Though none of that showed on Lindenschmidt’s body camera video, Mathews reminded the jury the camera only stores 30 seconds prior to the officer turning it on. As for Lindenschmidt not seeing Tensing being dragged or tangled in the car, Mathews suggested it might have been a case of now you see it, now you don’t.
“Just because you didn’t see it happen doesn’t mean it didn’t happen, correct?” Mathews said.
“Correct,” Lindenschmidt said.
Lindenschmidt was supposed to testify Friday but was out of town on vacation.
Watch Lindenschmidt's testimony below:
Crime scene investigator left something out
The testimony of the second witness, Jimmy Pham, a Cincinnati police crime investigator, was most notable for what he left out.
It was Pham who introduced the photo of Tensing’s black Confederate flag T-shirt in the first trial. The new judge in the retrial, Leslie Ghiz, said it was prejudicial and ruled it out.
Pham testified about some unusual findings. He said the .40-caliber shell casing from Tensing’s Sig Sauer was found on the floorboard in the backseat during the first examination of DuBose’s car, but the bullet wasn’t found until six weeks later – on the third go-through.

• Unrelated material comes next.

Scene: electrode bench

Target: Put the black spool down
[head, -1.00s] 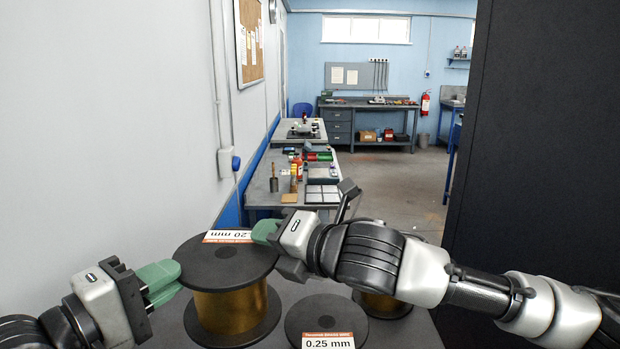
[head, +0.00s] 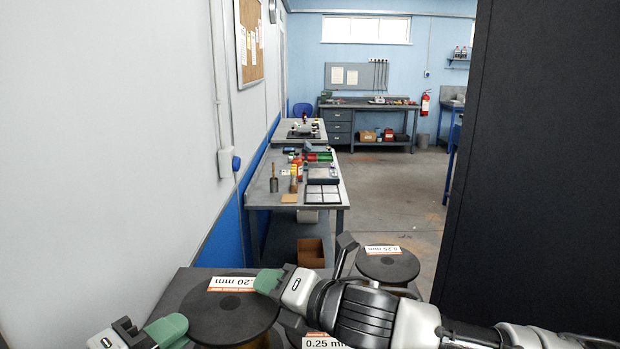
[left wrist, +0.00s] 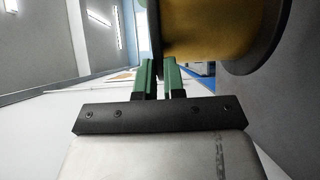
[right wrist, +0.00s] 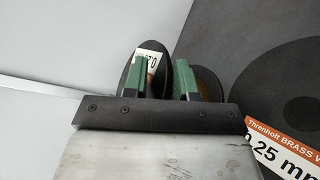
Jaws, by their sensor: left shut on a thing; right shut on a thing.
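The black spool (head: 225,312), with brass wire and a 0.20 mm label, is upright between my two grippers in the head view. My left gripper (head: 167,330) is shut on its top rim from the left. The left wrist view shows the rim between the fingers and the wire (left wrist: 205,28) beside them. My right gripper (head: 268,281) is shut on the rim from the right, with part of the label showing at the fingers in the right wrist view (right wrist: 155,58). The spool's lower flange is out of the head view, so I cannot tell whether it touches the bench.
A 0.25 mm spool (right wrist: 280,85) stands close on the right, mostly behind my right arm in the head view. Another labelled spool (head: 388,265) stands farther back right. Bare grey bench (head: 178,288) shows behind the held spool. A dark panel (head: 535,170) rises at right.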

He said they found it in the stereo under the front dash.
They also found a dozen pill bottles and marijuana hidden in three different places in the car, Pham said.
Mathews asked if Pham did a mechanical testing on DuBose’s car and Pham said no. Mathews told Pham that DuBose’s fiancé had testified that the car had a lot of mechanical issues and DuBose had to step on the accelerator and the brake at the same time.
“At the same time?” Pham said, bewildered. “No.”